• Goal
Copy the listing verbatim, excluding any images found in it.

• Information shown
——
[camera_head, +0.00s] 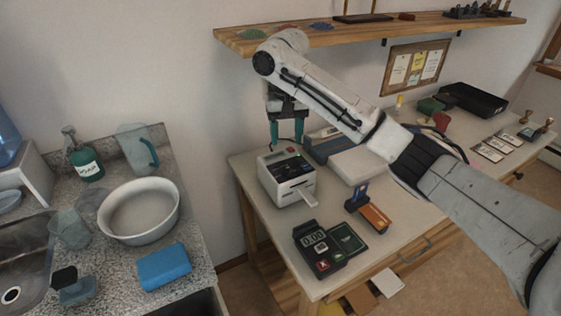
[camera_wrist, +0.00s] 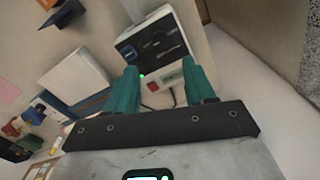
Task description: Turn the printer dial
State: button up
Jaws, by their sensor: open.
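The label printer (camera_head: 288,178) is a white box with a black top panel, on the near left part of the desk, and a paper strip sticks out of its front. In the wrist view the printer (camera_wrist: 190,15) lies beyond my fingertips, with dark round shapes on its black panel (camera_wrist: 150,45). I cannot tell for sure which of them is the dial. My gripper (camera_head: 286,138) points down above the back of the printer. Its teal fingers are apart and empty in the wrist view (camera_wrist: 159,66).
A wooden shelf (camera_head: 360,33) hangs above. A sink counter with a white basin (camera_head: 140,210) is at left.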

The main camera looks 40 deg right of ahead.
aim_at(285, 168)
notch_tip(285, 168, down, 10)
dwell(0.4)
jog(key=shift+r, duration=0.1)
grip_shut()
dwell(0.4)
——
• Complete response
[camera_head, +0.00s] 
[camera_wrist, +0.00s] 
Task description: Turn the printer dial
State: button up
Jaws, by their sensor: open.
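The label printer (camera_head: 288,178) is a white box with a black top panel, on the near left part of the desk, and a paper strip sticks out of its front. In the wrist view the printer (camera_wrist: 190,15) lies beyond my fingertips, with dark round shapes on its black panel (camera_wrist: 150,45). I cannot tell for sure which of them is the dial. My gripper (camera_head: 286,138) points down above the back of the printer. Its teal fingers are apart and empty in the wrist view (camera_wrist: 159,66).
A wooden shelf (camera_head: 360,33) hangs above. A sink counter with a white basin (camera_head: 140,210) is at left.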

The main camera looks 40 deg right of ahead.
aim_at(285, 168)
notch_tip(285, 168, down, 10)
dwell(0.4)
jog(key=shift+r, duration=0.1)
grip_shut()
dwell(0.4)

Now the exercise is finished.